Writing Important Books
As a writer and editor, Barbara Summers published many books. Some of her works include:
- I Dream a World: Portraits of Black Women Who Changed America (1989)
- Nouvelle Soul: Short Stories (1992)
- The Price You Pay (a novel about the modeling world, 1993)
- Skin Deep: Inside the World of Black Fashion Models (1998)
- Black and Beautiful: How Women of Color Changed the Fashion Industry (2001)
- Open the Unusual Door: True-Life Stories of Challenge, Adventure, and Success by Black Americans (2005)
Her most famous book is Skin Deep from 1998. This book explores the role of African-American models in the fashion industry and how Black designers became important. It shares amazing stories of Black supermodels like Dorothea Towles, Beverly Johnson, Iman, and Barbara Cheeseborough. The magazine The Crisis called the book "an amazingly comprehensive history" and "an inspiring read."

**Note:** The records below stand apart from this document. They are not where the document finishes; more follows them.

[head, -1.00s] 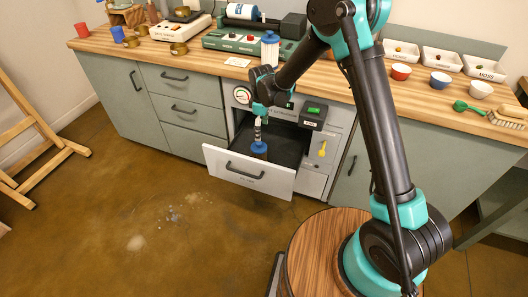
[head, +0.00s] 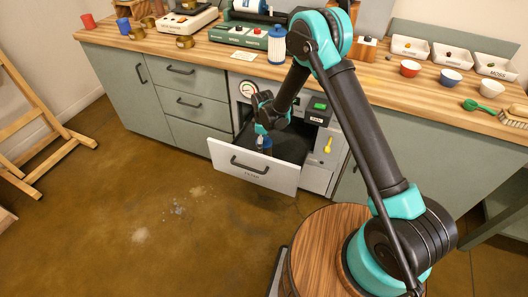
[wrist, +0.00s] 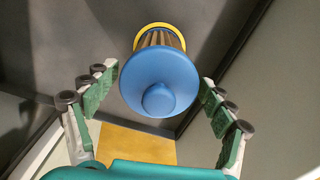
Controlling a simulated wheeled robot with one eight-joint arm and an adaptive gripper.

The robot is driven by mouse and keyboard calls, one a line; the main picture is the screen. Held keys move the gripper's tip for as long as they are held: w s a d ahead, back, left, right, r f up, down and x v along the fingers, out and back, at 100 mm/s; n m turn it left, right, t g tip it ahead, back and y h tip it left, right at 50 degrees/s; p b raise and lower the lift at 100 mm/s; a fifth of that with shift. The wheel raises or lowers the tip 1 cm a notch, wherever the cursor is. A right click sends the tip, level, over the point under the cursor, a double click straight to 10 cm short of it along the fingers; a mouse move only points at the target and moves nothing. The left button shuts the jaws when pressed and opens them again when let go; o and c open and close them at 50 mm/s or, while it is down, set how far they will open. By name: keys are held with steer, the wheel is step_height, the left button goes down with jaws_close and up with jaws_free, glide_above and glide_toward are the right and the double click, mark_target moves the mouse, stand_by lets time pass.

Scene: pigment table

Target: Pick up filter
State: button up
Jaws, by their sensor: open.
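The filter in the open drawer has a blue round cap with a knob (wrist: 160,85), a brown pleated body and a yellow ring at its far end in the wrist view. In the head view only a bit of its blue cap (head: 264,143) shows below my gripper. My gripper (wrist: 153,82) is open, with green-padded fingers on either side of the cap and a visible gap on both sides. Its fingers are mostly hidden in the head view. A second cylinder with blue ends and a pale body (head: 277,46) stands on the counter.
The pulled-out drawer (head: 250,172) has a pale front and dark interior; its walls are close around my gripper. A machine with a green-lit box (head: 319,108) and yellow key-like part (head: 327,146) adjoins on the right. Bowls and trays (head: 411,47) stand on the counter.

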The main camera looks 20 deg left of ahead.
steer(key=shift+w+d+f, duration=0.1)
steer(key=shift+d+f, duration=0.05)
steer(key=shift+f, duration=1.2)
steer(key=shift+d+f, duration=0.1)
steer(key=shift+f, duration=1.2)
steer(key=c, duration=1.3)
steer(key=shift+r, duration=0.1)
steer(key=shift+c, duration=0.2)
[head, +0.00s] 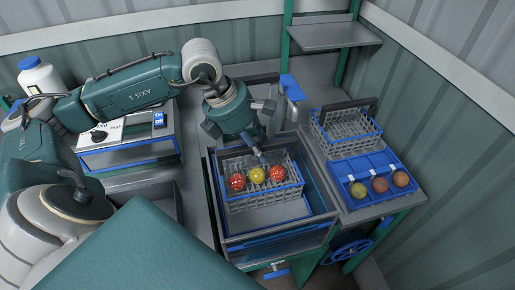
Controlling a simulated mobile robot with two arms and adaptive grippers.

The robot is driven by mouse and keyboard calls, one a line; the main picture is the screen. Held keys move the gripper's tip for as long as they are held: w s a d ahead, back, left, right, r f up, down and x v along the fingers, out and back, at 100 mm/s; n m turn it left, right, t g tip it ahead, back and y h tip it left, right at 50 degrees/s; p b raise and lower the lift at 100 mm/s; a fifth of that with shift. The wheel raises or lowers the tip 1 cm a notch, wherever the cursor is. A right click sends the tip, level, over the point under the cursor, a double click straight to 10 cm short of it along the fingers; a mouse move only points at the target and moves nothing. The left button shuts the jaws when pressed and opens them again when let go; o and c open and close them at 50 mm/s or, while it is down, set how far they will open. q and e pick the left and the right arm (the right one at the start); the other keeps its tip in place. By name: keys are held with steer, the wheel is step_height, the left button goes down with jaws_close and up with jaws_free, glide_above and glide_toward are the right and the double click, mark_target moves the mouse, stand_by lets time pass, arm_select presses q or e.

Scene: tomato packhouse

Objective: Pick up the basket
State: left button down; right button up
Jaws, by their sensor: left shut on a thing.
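A grey wire basket (262,200) with a blue rim stands inside a blue-edged open tray in the middle of the head view. It holds two red tomatoes (237,181) and a yellow one (257,174) between them. My left gripper (261,155) reaches down from above at the basket's back side and is shut on the basket; its fingertips are small and partly hidden. My right gripper is not in view.
A second wire basket (345,140) with a dark handle stands on the right bench, behind a blue sorter tray (347,172) holding three tomatoes. A white scale-like box (130,135) and a white bottle (38,75) stand left. Corrugated walls close in behind and right.

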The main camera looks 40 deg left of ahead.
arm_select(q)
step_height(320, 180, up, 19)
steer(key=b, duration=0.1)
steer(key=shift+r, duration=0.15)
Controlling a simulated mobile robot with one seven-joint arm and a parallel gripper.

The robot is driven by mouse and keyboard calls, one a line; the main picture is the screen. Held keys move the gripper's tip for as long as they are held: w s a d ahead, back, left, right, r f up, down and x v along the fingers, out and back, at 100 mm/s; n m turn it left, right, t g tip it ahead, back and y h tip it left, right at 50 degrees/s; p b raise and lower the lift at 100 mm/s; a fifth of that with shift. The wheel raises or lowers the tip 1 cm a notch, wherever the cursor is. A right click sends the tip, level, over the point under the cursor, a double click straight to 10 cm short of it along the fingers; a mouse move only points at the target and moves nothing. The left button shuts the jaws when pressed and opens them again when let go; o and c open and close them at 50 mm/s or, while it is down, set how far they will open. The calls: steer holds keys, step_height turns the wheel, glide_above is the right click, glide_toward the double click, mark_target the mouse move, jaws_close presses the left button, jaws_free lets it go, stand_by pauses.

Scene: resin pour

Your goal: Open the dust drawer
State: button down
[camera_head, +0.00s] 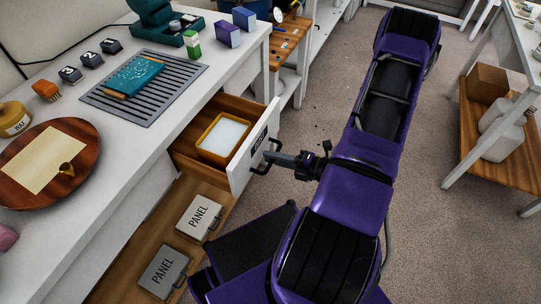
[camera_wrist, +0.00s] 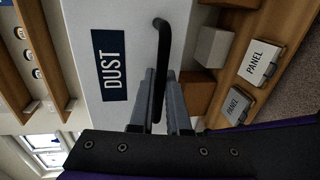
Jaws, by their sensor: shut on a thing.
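The dust drawer (camera_head: 240,172) is pulled out from the white bench, with its wooden inside showing. A yellow-orange box with white contents (camera_head: 224,137) lies in it. The drawer's white front, with a dark DUST label, also shows in the wrist view (camera_wrist: 108,25). My gripper (camera_head: 272,157) is at the drawer front. In the wrist view its two fingers (camera_wrist: 160,88) are on either side of the black bar handle (camera_wrist: 162,50) and are shut on it.
Two PANEL boxes, one pale (camera_head: 199,218) and one grey (camera_head: 163,272), lie on the wooden shelf below the drawer. A slatted grey mat (camera_head: 180,92) and a round wooden board (camera_head: 75,190) are on the bench top.

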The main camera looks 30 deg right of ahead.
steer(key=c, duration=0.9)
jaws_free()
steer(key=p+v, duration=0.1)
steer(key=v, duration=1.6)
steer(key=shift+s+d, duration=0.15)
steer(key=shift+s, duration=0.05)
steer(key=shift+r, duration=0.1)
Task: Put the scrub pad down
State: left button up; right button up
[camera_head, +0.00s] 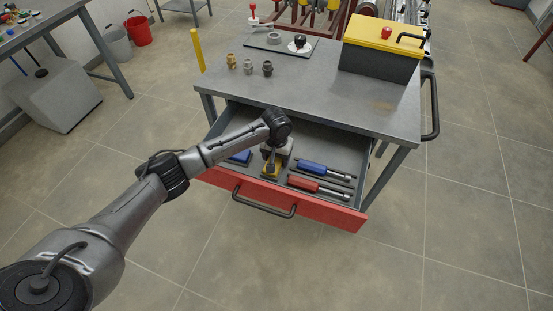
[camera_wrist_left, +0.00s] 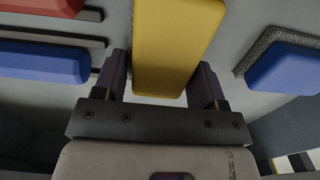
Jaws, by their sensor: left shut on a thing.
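My left gripper (camera_head: 272,163) is inside the open drawer (camera_head: 330,213) of the grey workbench, pointing down. It is shut on a yellow pad, seemingly the scrub pad (camera_wrist_left: 180,45), which lies between its two fingers in the left wrist view. Only a little of the yellow shows under the gripper in the head view. The pad is at or just above the drawer floor; I cannot tell whether it touches. A blue pad (camera_head: 240,156) with a grey rough layer lies beside it. My right gripper is not in view.
A blue-handled tool (camera_head: 314,167) and a red-handled tool (camera_head: 305,183) lie in the drawer to the right of the gripper. A yellow-lidded box (camera_head: 378,55), several fittings (camera_head: 248,65) and a dark mat stand on the bench top above.

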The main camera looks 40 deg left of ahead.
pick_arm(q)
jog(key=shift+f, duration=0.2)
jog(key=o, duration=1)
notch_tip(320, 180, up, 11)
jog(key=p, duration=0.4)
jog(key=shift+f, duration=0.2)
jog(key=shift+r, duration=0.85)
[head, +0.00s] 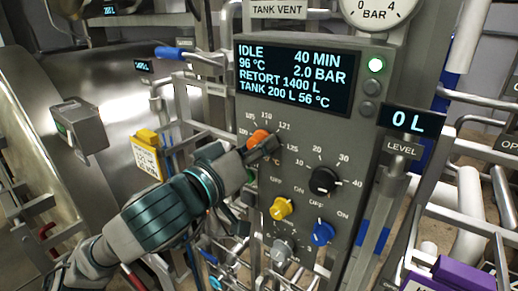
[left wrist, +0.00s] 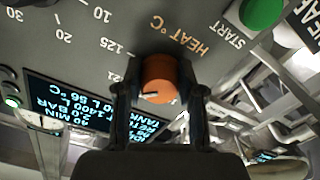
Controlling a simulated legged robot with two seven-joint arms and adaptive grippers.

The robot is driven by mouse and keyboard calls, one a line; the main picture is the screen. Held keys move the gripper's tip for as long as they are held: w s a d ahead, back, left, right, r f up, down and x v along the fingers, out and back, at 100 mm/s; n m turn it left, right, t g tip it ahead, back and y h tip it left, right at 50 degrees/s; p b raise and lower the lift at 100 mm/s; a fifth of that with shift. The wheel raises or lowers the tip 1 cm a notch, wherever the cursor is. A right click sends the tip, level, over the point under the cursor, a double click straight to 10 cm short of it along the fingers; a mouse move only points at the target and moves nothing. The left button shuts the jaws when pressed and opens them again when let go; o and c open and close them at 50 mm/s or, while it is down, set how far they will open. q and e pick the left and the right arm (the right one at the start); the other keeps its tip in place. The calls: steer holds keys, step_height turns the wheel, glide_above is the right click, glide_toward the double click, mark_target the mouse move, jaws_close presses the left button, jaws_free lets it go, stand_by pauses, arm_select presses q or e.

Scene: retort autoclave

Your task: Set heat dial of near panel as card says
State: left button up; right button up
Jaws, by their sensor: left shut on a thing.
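The near panel (head: 345,130) fills the middle of the head view; its screen (head: 297,75) reads IDLE, 96 °C, 40 MIN, 2.0 BAR. The orange heat dial (head: 258,137) is at its left, with marks from 100 to 125 around it. My left gripper (head: 264,147) is shut on this dial. In the left wrist view, upside down, the fingers (left wrist: 160,92) sit either side of the orange dial (left wrist: 158,72). Its white pointer line points left, roughly toward the 121 mark. A card (head: 146,160) under a yellow clip hangs left; "121" seems legible, the rest is too small.
A black dial (head: 323,181), a yellow knob (head: 281,208), a blue knob (head: 322,232) and a grey knob (head: 283,250) are close below. A green START button (left wrist: 262,12) shows in the wrist view. Pipes and rails crowd both sides.

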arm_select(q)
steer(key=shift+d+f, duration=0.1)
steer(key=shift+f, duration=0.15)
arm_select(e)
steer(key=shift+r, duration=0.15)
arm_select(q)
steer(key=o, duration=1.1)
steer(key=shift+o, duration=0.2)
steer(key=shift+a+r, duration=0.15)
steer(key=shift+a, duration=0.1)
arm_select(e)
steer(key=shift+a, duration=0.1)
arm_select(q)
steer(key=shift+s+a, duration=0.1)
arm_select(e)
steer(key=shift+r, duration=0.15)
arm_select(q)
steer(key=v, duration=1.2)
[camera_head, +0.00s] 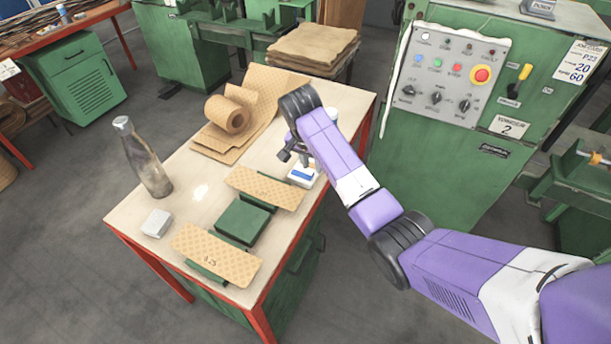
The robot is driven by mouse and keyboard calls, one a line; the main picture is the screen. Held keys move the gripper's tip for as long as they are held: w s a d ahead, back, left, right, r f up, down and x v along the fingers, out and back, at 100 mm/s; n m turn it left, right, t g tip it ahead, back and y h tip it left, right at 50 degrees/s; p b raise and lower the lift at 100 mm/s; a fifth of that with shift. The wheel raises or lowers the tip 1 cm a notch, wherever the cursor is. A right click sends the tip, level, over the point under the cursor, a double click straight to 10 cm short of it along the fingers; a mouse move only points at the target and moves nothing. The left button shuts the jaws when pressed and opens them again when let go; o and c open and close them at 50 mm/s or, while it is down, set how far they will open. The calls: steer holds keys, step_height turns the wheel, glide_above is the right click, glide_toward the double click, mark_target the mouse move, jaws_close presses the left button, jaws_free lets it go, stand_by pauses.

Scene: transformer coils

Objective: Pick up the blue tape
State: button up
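A small white item with a blue patch (302,174) lies on the workbench near its right edge; it is the only clearly blue thing on the bench, and I cannot tell for sure that it is the blue tape. My gripper (294,157) is over the bench just above and behind this item in the picture. Its dark fingers point down toward the bench. My wrist hides part of the area, and the fingers are too small to show whether they are apart, or whether they touch the item.
The workbench (183,172) has a red frame. It holds a cardboard roll (228,114), patterned sheets (264,188), a green block (243,221), a bottle (143,158) and a pale block (156,223). A green control cabinet (440,150) stands right of the bench. Bare tabletop shows at centre left.

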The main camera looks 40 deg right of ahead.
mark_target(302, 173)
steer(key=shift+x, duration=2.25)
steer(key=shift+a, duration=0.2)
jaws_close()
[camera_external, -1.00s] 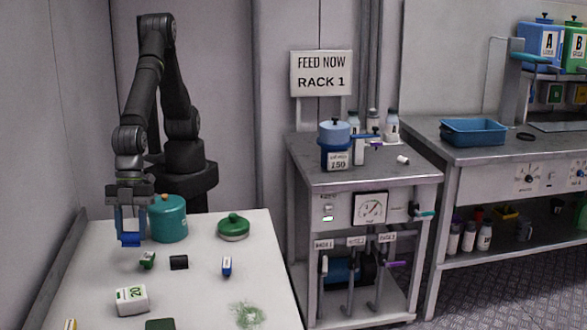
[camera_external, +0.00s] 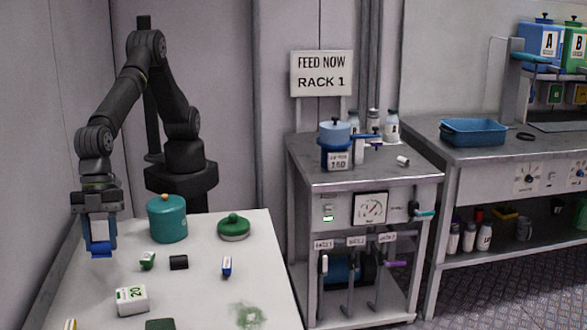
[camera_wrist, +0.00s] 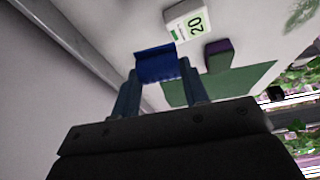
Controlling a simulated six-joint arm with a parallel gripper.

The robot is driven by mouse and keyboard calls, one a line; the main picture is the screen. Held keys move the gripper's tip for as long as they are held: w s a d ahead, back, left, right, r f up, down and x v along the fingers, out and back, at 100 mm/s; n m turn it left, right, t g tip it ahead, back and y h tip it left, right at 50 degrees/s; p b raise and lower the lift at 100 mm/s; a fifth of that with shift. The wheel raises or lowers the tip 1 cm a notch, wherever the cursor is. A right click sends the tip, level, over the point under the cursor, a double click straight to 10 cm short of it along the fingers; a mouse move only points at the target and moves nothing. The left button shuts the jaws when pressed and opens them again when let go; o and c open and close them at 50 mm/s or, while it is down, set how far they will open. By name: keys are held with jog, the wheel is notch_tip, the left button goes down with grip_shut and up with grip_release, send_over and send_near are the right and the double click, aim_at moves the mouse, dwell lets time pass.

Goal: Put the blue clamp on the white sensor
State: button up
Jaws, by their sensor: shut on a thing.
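My gripper (camera_external: 99,238) is shut on the blue clamp (camera_external: 101,251) and holds it over the left part of the white table. In the wrist view the blue clamp (camera_wrist: 157,66) sits between the two fingertips of my gripper (camera_wrist: 157,78). A white block marked 20 (camera_external: 131,300) lies on the table, to the right of and nearer the camera than the clamp; it also shows in the wrist view (camera_wrist: 186,21). I cannot tell for sure which white thing is the sensor. A small white-and-blue piece (camera_external: 227,267) stands farther right, apart from my gripper.
A teal canister (camera_external: 167,222) and a green lidded dish (camera_external: 233,229) stand at the table's back. A small green-and-white piece (camera_external: 147,261) and a black piece (camera_external: 179,262) lie mid-table. A dark green pad (camera_external: 160,325) lies at the front. The wall is close on the left.

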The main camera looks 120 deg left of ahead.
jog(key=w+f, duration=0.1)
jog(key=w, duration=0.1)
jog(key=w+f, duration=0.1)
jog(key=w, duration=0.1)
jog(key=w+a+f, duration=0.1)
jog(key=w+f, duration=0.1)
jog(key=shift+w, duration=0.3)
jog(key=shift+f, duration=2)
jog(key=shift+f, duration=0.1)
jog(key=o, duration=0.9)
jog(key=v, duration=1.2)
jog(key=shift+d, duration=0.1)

Barbara Summers once wrote about herself, saying that her life was a surprising adventure. She was a Ford fashion model, traveled the world, taught, wrote, and was an editor. She believed that artists have a special job to not just speak the truth, but to "sing it." She also believed that "We are all related" and that "war is not the answer. Love is."
She passed away unexpectedly in 2014 when she was 70 years old.
A Look at Her Life
Barbara Summers' son is Kimson Albert, who is an animator and producer. She was also survived by her sisters, Lucy Summers and Dona Carter, and her brother, Don Summers.